Zurück im heimischen Barnstorf überkommt das Unternehmerehepaar rückblickend immer wieder das Staunen über die eigene Courage. Wir haben nicht gewusst, auf was wir uns da einlassen, räumt Angelika Hinsenhofen ein und schüttelt den Kopf. Entstanden ist die Idee zu helfen im Kreis der Familie. Wir sahen die Bilder im Fernsehen und dachten, da müssen wir etwas tun. Statt allerdings nur Geld an eine der Hilfsorganisationen zu spenden, stand für sie fest, auch selbst vor Ort aktiv zu werden. Als Sohn Christian nach den Feiertagen seinen Mitazubis von der Idee erzählte, erklärten die sich spontan bereit, auf einen Teil ihres Jahresurlaubs zu verzichten, um in der Krisenregion mit anzupacken. Neben der täglichen Arbeit für den Gebäudereinigerbetrieb wurden Pläne geschmiedet, Eltern informiert und überzeugt, medizinische Vorsorge getroffen, Reiseformalitäten geklärt und Kontakte geknüpft.

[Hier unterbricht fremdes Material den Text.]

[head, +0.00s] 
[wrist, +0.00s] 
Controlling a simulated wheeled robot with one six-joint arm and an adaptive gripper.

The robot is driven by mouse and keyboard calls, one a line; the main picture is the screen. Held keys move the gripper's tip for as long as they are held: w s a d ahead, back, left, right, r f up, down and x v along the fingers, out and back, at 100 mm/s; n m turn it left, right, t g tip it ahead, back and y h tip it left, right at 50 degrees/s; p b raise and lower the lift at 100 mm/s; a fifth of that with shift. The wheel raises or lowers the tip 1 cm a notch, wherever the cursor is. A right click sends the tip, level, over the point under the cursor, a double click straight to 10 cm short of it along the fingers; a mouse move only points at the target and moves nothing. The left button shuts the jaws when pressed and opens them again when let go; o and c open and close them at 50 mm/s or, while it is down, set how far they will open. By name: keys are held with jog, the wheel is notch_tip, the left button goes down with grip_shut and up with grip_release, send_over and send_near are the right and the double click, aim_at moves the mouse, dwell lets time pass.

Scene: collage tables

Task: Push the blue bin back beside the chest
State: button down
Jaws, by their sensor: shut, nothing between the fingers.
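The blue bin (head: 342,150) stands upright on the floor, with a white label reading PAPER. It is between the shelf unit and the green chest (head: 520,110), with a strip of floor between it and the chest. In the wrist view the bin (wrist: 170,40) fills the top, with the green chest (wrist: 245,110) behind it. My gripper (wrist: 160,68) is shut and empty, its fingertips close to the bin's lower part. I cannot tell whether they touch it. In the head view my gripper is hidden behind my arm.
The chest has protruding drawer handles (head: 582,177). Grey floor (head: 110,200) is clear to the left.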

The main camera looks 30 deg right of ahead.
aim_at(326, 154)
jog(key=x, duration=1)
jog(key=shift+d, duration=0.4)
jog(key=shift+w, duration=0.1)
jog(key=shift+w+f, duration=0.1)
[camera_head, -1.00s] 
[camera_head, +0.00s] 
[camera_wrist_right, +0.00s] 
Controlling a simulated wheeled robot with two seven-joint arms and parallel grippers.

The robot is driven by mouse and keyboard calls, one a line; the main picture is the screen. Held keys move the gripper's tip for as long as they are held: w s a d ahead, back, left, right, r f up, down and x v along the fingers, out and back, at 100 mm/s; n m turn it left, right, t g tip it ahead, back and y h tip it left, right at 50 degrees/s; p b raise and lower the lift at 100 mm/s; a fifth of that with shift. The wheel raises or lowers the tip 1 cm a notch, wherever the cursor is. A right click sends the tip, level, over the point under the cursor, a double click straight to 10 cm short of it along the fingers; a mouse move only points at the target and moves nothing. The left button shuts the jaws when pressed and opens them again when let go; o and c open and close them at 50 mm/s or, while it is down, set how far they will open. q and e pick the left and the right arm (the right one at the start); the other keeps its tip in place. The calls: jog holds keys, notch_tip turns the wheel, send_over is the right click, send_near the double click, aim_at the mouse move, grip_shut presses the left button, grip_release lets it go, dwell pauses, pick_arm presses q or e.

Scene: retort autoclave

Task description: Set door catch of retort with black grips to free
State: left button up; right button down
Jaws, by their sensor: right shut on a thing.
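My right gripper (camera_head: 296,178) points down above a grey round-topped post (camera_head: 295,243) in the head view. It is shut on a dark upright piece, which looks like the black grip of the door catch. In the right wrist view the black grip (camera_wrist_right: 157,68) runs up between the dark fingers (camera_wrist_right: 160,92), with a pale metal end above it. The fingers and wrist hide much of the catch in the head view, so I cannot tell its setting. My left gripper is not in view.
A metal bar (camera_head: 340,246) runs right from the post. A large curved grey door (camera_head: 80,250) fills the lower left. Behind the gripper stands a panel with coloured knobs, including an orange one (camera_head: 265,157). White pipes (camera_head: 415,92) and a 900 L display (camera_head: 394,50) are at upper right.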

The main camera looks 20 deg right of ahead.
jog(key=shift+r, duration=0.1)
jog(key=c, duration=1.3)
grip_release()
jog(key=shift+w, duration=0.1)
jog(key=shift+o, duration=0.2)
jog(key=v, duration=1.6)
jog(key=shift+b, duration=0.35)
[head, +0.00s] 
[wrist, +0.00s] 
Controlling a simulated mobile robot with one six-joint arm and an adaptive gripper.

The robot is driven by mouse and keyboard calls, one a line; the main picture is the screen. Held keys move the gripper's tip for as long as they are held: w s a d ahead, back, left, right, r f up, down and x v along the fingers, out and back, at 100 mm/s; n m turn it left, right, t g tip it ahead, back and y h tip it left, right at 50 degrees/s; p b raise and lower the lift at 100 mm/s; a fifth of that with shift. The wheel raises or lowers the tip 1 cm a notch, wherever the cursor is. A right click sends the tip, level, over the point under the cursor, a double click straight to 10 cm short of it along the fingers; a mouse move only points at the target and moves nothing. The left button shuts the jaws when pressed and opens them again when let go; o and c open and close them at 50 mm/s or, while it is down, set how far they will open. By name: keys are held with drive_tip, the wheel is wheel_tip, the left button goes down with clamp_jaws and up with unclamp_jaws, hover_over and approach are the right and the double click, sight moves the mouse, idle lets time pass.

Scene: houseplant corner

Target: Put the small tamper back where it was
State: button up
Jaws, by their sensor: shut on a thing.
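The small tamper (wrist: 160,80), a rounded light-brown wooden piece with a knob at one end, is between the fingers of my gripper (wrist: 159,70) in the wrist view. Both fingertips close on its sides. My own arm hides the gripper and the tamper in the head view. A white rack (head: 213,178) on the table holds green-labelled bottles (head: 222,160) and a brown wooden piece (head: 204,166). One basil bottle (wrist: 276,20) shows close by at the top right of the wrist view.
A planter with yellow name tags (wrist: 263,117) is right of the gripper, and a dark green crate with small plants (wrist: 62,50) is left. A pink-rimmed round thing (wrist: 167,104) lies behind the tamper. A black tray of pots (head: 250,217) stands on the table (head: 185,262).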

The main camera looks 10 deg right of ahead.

Sri Lanka stand als Ziel unseres Hilfsprojektes schnell fest, sagt Hinsenhofen. Als ehemaliger Einkaufsleiter eines namhaften Versandhausunternehmens kennt er das Land und auch die anderen vom Tsunami betroffenen Regionen. Thailand konnte sich nach unserer Einschätzung durch den Tourismus selbst helfen, die betroffene Region in Indonesien war viel zu gefährlich, um mit unseren Auszubildenen vor Ort aktiv zu werden. Also fiel die Wahl auf Hambantota, einen der am stärksten von der Flutwelle heimgesuchten Landstriche ganz im Süden Sri Lankas. Über einen ehemaligen Geschäftsfreund entstand der Kontakt zu Sajith Premadasa, dem Sohn des 1993 ermordeten Präsidenten des Landes. Der koordinierte vor Ort die Hilfe für die Opfer der Flut, die in der Region mehr als 10 000 Tote forderte hat und gut 40 000 Menschen ohne ihr gesamtes Hab und Gut zurückließ. Gemeinsam konkretisierten beide das Projekt.

Dann ging es los. Doch bereits am Düsseldorfer Flughafen drohte das Aus: Ein Dieb stahl die Tasche mit sämtlichen Reisedokumenten und 15 000 Euro Bargeld, das für die Soforthilfe gedacht war. Doch so schnell gab sich die hilfsbereite Truppe nicht geschlagen: Wir wollten nicht, dass durch so einen Blödmann das Projekt scheitert, sagt Hinsenhofen junior. Also stellten die jungen Leute auch den Rest ihres Urlaubs in den Dienst der guten Sache. Und auch für die Hinsenhofens stand fest: Wir machen weiter.

Fotos: privat

Per Flieger ging es wenige Wochen später nach Colombo und von dort mit dem klapprigen Van ins Krisengebiet. Berührungsängste? Fehlanzeige! Wir haben uns gefreut, gerade den Kindern helfen zu können, sagt Andreas Herr. Gezögert habe niemand. Vor Ort schuftete er mit seinen Kollegen täglich satte zwölf Stunden in sengender Sonne bei abenteuerlich hoher Luftfeuchtigkeit.

Zurück im heimischen Barnstorf ist bei den jungen Leuten vor allem eins in Erinnerung geblieben: Die unglaubliche Freundlichkeit der Menschen. Die sind viel zufriedener, als wir es hier sind, sagt Christian Hinsenhofen. Er ist von der Art und Weise, wie die Menschen mit ihrem Schicksal umgingen, tief beeindruckt. Wir haben einen vielleicht 15 Jahre alten Jungen kennengelernt. Täglich half er mit beim Bau. Eines Abends fragte er uns, ob wir ihn auf dem Weg zurück zum Hotel ein Stück mitnehmen könnten. Auf halben Weg bat er unseren Fahrer anzuhalten. Dann führte er mich hinunter zum Strand. Dort lebte er in einem zerschellten Boot, das er gemeinsam mit seinem Onkel notdürftig zu einer kleinen Hütte umfunktioniert hatte. Das war alles, was das Wasser ihm gelassen hatte.

Solche Bilder hinterlassen Spuren und spornten an, weiter zu helfen. Entsprechend mag bei den Hinsenhofens niemand ans Aufhören denken. Wer in die Gesichter geschaut hat, kann das einfach nicht beenden, resümiert Friedhelm Hinsenhofen.